The highest level of worthiness in most eyes within these sacred halls is to secure our time and all eternity. It is drilled into our heads that we should get married and the pressure is applied until we do.
And for those that don’t, we are seen as the awkward pariah of loneliness and jealously for not having what most people have.
Those who know me best know jealously is not one of my personality traits. In the years since friends have slowly graduated to being a Mrs. instead of a Missus, the word has often been thrown around in my direction like a hot potato seeking to cause collateral damage.
I often am asked if my views on love are rooted in jealously even if my intentions are pure.

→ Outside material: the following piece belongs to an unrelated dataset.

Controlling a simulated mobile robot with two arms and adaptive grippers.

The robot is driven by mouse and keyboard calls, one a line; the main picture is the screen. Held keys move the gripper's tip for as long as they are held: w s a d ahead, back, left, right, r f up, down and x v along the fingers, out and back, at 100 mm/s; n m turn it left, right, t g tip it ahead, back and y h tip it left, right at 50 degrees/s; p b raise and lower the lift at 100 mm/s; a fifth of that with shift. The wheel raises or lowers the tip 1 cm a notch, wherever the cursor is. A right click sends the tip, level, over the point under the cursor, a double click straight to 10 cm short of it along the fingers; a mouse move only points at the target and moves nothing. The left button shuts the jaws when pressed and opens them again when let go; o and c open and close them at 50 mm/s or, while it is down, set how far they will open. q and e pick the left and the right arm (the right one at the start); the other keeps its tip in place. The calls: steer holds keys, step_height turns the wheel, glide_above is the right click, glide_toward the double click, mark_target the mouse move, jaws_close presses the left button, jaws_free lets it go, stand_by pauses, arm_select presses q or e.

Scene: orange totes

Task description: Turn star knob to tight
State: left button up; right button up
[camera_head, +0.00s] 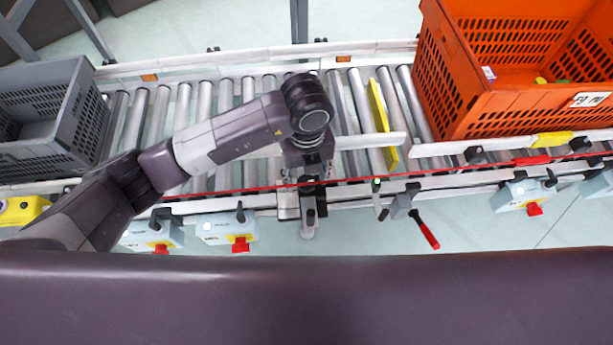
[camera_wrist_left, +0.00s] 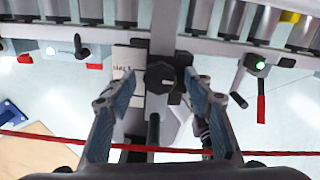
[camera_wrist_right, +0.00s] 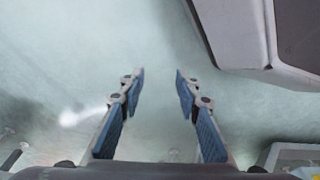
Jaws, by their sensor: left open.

A few days on a Facebook post for my degree program, the conversation of the right amount of time to date before marriage was discussed. As a Marriage and Family Studies student, I’m used to reading posts about how the courses bless marriages. As the only single student in most of my classes I often reserve a small space of kindness for myself which allows me to share my own perspective of how marriage should be.
I expected civility but instead as I stated my opinions, I was told by another student that my views stemmed from my singleness and instead her opinion was right because she was married while I was not.
It didn’t matter that I was a member of the church in that moment.
It didn’t matter that I knew what I did not deserve.
It didn’t matter that I knew I deserved good love and was content to wait for it instead of forcing a convenient love to be accepted by church members.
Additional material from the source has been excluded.